SHA-2 vs. SHA-3: A Hardware Engineer's Guide to SoC Crypto Engine Design

SHA-2 vs. SHA-3: Hash Algorithm Deep-Dive for SoC Crypto Engine Design

SHA-2 · SHA-3 · SHAKE · HMAC — A PPA Optimization Guide for Hardware Engineers

Key Takeaways — In modern SoC (System-on-Chip) design, a dedicated Crypto Engine is not an optional IP block — it is a hard requirement. SHA-2 relies on an adder-heavy Merkle-Damgård construction and delivers broad legacy compatibility. SHA-3 eliminates adders entirely with a Sponge construction, yielding superior area and power efficiency. HMAC augments either algorithm with a secret key to provide message authentication.

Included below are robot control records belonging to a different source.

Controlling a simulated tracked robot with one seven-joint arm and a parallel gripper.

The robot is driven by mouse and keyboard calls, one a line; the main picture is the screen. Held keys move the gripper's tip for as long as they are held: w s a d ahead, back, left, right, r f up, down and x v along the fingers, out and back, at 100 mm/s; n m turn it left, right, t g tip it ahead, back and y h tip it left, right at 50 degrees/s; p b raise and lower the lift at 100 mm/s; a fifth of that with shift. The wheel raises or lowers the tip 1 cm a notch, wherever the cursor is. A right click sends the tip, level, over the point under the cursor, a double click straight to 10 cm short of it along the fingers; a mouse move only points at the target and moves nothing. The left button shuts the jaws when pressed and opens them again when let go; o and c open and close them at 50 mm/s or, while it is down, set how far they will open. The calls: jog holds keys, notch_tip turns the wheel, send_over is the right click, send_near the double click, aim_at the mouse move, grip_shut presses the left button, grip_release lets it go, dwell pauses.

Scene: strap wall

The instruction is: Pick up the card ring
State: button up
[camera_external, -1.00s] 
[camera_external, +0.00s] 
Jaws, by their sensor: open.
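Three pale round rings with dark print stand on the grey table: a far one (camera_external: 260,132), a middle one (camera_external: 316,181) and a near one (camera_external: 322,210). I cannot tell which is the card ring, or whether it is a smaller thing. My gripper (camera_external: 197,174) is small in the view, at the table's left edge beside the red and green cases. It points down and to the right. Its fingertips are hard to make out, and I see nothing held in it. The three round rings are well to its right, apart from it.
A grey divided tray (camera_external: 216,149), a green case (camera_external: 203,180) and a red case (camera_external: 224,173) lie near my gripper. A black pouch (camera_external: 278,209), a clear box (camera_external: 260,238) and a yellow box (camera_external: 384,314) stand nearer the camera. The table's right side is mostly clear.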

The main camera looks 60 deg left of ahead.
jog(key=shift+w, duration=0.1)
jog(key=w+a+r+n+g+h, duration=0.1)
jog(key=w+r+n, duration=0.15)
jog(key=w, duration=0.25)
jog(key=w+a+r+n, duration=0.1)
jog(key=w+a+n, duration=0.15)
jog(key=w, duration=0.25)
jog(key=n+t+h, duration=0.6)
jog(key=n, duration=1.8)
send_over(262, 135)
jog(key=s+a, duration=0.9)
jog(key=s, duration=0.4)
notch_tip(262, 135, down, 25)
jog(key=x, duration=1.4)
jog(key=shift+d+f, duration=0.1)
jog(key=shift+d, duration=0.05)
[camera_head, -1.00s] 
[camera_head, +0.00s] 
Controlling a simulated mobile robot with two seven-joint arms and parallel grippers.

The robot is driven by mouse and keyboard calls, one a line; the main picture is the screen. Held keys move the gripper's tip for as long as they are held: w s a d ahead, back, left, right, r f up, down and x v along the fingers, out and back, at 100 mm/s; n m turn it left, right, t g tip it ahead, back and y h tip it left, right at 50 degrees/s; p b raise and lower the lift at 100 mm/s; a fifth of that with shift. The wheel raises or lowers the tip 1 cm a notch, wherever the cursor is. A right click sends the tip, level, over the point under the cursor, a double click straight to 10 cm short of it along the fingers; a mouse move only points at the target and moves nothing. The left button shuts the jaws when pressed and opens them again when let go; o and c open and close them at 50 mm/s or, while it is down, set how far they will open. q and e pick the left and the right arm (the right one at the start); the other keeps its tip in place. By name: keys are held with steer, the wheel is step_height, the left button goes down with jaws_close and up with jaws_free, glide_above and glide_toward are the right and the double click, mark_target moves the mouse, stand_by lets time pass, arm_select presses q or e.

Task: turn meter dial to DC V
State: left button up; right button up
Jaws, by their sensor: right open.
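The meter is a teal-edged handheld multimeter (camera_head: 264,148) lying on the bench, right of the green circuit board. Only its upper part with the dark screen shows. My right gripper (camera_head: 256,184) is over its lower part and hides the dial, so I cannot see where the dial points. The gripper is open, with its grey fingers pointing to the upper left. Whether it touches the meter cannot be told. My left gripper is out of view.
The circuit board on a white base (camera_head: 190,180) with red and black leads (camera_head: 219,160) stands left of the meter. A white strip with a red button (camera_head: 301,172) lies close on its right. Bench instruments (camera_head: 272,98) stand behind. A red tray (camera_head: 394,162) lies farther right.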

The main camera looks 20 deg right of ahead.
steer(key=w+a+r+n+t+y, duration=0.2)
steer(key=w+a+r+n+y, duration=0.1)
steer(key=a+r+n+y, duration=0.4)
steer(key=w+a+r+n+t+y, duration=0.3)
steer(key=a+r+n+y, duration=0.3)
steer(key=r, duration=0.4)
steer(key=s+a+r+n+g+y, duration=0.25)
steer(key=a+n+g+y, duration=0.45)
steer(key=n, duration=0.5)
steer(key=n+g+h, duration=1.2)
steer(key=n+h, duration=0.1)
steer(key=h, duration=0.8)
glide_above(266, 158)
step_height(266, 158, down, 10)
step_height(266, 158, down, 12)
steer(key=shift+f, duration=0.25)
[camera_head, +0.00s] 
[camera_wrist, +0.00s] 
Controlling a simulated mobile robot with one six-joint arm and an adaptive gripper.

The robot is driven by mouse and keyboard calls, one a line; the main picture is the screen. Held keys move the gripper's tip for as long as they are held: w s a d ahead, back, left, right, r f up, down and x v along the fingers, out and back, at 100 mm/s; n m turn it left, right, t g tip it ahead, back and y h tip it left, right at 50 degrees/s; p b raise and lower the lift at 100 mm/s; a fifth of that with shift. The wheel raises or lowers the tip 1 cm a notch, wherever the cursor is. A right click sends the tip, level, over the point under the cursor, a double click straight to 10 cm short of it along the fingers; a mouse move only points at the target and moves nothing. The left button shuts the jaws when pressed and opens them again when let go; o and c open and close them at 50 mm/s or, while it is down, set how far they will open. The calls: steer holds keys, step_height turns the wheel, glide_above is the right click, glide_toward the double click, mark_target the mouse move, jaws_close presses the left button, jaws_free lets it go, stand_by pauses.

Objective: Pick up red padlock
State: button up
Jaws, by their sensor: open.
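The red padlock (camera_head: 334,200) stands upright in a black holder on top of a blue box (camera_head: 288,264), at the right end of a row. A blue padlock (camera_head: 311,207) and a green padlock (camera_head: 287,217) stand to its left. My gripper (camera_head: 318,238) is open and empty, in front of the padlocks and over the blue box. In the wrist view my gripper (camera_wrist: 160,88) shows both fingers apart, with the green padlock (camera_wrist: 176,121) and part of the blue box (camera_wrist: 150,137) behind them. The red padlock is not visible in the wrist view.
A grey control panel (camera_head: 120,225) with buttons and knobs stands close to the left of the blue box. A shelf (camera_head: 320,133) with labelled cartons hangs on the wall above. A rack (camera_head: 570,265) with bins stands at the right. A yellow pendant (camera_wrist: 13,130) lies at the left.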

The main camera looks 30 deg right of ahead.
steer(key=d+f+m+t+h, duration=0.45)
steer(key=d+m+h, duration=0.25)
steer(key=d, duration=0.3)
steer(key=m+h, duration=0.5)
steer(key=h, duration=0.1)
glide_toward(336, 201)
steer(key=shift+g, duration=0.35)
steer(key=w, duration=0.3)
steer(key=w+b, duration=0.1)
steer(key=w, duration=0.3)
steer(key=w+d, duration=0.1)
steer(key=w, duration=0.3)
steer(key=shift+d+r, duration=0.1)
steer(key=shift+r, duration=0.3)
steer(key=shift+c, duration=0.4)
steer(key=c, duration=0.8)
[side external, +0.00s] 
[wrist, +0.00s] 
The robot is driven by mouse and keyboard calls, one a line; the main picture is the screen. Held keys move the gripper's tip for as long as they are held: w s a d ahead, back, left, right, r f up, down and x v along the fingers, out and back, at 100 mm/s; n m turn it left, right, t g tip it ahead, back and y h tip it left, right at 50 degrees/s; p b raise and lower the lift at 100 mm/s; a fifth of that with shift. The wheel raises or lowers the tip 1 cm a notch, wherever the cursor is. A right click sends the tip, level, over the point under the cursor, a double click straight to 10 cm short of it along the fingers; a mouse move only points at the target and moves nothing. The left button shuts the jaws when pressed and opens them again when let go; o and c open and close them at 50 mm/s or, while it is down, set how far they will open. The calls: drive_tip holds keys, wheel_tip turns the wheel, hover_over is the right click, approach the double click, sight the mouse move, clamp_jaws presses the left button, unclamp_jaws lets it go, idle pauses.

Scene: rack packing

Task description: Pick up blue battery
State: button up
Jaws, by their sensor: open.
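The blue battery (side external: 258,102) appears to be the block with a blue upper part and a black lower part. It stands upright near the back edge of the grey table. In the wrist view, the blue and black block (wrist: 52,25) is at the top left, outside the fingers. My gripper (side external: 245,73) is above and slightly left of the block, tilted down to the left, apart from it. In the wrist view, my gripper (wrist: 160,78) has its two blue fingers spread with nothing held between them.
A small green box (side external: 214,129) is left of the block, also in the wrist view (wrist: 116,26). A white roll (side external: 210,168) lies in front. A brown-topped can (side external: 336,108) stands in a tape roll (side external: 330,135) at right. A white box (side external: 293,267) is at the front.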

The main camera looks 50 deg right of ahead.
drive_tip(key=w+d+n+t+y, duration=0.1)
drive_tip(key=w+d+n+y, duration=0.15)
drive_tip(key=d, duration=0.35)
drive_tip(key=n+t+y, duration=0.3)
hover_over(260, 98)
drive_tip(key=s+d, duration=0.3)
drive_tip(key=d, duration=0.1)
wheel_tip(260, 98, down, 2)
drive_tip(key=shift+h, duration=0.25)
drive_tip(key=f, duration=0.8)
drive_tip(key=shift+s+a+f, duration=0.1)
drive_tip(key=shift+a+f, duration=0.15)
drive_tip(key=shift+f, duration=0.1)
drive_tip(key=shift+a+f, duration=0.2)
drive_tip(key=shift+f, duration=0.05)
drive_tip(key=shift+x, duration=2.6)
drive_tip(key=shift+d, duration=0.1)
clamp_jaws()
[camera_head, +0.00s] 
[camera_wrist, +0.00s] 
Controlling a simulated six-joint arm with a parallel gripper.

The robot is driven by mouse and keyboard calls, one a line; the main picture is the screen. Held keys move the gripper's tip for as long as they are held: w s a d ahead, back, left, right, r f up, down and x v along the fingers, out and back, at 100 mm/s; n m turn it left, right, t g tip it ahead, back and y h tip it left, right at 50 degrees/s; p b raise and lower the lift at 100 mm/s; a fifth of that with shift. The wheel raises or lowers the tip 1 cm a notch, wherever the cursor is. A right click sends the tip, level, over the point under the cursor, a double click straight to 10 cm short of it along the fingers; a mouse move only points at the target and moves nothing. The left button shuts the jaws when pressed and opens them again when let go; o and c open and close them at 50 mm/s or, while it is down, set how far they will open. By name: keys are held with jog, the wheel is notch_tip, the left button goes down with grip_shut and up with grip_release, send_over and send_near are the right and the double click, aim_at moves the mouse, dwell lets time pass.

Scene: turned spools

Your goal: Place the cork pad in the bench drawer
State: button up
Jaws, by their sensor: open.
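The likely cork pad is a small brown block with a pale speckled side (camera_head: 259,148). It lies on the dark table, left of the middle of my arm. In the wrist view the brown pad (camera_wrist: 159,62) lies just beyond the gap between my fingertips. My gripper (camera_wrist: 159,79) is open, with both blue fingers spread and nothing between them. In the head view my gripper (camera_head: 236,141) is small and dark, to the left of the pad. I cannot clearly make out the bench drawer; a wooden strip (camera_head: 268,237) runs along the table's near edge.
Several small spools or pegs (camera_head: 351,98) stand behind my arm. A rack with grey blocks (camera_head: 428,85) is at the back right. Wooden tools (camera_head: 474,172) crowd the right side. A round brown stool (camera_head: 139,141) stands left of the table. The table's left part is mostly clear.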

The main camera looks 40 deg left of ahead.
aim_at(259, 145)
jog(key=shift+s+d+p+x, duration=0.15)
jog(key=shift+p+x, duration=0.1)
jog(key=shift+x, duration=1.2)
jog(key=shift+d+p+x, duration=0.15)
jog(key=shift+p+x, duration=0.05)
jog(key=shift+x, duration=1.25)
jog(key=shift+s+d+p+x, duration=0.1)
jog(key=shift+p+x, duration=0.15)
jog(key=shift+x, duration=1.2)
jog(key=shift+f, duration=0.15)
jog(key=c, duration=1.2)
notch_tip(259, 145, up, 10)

This report unpacks the structural differences that RTL designers must understand when sharing and optimizing datapaths across both algorithm families.

Why Every SoC Needs a Hash Engine

Digital signatures, Secure Boot, OTA firmware verification, DRM, and blockchain acceleration — nearly every security function in modern silicon ultimately rests on a cryptographic hash function. A hash function maps an arbitrary-length input to a fixed-length output (a "digital fingerprint") in a one-way, deterministic fashion: identical inputs always produce identical outputs, while distinct inputs produce distinct outputs with overwhelming probability.

Software-only hashing is feasible for low-throughput use cases, but satisfying a milliwatt power budget on an IoT sensor node or a 100 Gbps throughput requirement in a 5G base station demands dedicated hardware acceleration. This report targets SoC design engineers and provides the structural insights needed to make well-grounded PPA (Power, Performance, Area) trade-offs when selecting and implementing hash algorithm IP.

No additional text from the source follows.